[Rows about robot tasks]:
__________
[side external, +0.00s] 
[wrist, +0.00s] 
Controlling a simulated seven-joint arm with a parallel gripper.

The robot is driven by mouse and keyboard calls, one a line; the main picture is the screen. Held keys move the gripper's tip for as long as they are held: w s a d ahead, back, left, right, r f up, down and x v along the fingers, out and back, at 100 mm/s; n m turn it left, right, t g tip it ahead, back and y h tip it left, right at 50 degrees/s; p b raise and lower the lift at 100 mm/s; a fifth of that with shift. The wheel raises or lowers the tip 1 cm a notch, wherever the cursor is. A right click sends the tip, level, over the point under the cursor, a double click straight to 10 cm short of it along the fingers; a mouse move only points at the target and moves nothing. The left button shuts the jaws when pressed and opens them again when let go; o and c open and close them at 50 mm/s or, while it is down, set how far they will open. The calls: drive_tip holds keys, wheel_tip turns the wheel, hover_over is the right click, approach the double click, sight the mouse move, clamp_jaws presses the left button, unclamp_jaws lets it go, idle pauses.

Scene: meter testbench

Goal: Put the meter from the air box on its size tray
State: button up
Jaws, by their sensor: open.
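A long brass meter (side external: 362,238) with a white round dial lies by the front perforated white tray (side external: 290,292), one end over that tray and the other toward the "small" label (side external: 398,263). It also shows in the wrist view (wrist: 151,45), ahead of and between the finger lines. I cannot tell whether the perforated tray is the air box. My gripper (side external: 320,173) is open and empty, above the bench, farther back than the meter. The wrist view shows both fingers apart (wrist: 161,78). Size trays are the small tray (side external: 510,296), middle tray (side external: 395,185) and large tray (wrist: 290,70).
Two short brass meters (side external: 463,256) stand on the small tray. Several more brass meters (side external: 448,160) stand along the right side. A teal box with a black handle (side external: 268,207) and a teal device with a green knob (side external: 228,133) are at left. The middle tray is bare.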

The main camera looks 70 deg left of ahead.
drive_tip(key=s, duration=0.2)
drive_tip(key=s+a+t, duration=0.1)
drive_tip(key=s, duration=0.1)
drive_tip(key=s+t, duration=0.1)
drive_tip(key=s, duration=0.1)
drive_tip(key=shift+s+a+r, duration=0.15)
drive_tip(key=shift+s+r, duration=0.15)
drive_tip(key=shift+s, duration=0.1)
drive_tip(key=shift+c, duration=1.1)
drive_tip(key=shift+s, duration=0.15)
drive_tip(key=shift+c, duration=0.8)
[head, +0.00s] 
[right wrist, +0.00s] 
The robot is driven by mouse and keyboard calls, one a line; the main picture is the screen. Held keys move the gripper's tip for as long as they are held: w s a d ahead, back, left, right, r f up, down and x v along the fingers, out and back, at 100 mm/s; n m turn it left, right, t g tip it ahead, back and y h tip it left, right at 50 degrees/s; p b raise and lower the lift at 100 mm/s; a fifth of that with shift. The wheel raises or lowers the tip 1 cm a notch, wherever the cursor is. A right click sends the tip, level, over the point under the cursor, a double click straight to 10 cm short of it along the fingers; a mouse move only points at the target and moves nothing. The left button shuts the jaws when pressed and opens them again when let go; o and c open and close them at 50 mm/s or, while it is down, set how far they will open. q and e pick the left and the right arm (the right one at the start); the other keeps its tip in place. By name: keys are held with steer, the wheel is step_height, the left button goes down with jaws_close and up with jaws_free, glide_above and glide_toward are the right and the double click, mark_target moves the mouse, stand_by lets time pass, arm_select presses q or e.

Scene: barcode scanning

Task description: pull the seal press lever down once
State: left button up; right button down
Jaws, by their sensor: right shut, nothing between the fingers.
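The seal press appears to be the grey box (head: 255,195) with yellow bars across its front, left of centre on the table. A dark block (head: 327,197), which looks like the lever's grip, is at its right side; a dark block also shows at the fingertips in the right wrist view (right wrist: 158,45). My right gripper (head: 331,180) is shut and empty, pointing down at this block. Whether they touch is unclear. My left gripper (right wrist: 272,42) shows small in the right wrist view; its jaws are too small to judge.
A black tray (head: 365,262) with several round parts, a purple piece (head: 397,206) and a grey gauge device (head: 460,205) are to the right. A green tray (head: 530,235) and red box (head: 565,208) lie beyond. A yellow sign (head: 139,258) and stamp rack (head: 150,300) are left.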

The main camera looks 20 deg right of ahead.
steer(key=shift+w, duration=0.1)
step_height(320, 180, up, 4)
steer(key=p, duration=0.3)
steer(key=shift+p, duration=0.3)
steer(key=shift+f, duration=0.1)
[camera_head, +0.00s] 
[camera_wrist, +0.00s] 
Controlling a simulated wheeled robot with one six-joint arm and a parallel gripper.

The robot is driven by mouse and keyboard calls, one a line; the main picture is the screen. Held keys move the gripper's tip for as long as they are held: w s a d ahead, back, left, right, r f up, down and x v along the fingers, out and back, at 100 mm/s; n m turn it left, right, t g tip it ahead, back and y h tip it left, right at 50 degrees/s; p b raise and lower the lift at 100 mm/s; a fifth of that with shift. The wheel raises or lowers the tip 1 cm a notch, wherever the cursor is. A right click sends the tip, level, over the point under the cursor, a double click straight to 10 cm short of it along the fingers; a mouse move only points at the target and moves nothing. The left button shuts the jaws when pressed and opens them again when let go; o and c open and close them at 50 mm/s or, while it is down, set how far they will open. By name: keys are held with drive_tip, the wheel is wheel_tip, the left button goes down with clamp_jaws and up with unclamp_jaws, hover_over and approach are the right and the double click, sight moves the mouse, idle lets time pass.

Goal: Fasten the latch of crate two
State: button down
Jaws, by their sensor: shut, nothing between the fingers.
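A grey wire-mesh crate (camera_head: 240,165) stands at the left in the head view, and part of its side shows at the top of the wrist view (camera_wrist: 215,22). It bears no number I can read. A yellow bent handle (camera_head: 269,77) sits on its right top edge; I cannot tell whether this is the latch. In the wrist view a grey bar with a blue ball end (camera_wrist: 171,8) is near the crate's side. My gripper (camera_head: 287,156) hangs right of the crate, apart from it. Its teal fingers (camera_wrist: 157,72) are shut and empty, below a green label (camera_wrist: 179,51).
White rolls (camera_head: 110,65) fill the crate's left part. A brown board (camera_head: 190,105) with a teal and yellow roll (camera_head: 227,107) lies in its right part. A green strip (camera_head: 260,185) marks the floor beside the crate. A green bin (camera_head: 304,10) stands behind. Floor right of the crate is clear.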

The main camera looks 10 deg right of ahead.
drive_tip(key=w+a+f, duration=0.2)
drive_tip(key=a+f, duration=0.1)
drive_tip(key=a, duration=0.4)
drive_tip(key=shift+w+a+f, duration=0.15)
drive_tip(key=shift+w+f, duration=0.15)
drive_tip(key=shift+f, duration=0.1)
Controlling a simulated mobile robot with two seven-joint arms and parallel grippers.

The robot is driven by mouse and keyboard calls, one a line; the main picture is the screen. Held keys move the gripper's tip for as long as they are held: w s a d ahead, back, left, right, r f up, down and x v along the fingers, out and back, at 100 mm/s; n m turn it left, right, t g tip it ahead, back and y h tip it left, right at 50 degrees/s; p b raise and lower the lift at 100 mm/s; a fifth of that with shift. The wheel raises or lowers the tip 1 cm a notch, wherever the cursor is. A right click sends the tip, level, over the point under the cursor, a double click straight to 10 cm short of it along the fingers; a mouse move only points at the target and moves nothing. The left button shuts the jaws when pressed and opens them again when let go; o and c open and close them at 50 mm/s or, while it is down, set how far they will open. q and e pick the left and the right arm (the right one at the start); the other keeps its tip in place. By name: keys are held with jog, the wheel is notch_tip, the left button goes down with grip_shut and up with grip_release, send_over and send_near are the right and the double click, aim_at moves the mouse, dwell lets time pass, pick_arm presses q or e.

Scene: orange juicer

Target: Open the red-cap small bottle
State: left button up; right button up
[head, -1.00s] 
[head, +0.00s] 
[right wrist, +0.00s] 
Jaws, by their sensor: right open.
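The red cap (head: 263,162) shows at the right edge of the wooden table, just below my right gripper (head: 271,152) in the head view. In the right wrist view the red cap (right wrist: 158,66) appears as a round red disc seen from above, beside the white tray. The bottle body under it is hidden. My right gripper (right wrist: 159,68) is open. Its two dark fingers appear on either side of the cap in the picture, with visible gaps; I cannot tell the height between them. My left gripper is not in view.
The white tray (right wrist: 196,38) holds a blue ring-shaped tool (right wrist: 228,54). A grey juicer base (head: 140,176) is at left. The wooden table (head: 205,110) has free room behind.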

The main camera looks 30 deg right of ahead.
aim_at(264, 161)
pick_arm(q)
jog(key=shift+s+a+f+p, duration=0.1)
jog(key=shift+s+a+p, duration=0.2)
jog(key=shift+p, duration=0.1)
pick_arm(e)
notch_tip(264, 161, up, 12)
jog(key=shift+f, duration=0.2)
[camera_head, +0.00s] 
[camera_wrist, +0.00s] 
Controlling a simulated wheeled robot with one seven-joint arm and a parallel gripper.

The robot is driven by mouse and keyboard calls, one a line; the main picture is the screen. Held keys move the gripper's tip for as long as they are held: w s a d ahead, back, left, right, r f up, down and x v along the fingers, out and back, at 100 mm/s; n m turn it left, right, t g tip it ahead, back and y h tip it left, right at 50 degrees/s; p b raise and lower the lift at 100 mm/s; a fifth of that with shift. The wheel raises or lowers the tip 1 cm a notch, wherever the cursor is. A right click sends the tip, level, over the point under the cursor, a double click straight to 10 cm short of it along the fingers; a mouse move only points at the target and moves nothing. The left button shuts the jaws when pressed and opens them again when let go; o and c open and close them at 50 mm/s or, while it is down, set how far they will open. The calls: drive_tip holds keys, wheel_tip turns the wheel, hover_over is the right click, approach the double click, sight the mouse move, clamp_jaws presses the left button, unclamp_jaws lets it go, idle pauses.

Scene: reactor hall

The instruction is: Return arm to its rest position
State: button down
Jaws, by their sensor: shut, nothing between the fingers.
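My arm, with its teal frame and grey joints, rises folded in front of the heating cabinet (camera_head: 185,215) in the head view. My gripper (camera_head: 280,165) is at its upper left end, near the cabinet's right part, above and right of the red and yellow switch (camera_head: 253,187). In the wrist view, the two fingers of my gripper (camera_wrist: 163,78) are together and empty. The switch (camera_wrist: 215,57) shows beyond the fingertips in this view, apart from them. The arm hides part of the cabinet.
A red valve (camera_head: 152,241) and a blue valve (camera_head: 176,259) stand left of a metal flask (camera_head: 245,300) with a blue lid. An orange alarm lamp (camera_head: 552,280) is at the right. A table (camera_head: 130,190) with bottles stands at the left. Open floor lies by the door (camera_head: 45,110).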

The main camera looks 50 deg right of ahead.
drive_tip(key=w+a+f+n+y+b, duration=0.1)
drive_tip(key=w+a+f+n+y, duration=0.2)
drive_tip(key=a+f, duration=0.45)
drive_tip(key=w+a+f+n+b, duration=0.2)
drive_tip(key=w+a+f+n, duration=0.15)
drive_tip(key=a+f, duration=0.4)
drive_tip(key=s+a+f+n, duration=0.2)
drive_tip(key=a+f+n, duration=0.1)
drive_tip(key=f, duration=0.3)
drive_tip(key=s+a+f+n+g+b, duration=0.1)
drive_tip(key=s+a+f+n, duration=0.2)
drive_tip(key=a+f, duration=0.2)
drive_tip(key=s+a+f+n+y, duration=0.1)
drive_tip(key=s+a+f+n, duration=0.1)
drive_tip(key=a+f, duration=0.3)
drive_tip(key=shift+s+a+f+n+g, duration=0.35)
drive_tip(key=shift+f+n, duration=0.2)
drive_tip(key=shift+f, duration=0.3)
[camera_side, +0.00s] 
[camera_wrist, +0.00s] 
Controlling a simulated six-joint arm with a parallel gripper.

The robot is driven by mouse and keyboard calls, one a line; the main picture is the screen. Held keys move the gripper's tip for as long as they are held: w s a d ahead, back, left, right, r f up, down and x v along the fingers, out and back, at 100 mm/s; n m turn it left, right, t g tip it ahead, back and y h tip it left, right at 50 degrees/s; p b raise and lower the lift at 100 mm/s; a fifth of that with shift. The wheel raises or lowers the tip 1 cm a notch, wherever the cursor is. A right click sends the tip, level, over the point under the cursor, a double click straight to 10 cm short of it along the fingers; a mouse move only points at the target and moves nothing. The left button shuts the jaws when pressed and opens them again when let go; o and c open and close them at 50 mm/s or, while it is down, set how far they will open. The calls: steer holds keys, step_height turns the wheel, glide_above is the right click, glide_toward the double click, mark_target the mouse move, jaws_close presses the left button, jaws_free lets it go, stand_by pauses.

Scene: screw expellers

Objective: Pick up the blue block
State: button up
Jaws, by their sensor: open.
__________
[Required task]: Give again, word for word, the lines of the listing, starting at its first line and ending with the line containing "Controlling a simulated seven-joint".

[Final result]:
[side external, +0.00s] 
[wrist, +0.00s] 
Controlling a simulated seven-joint arm with a parallel gripper.

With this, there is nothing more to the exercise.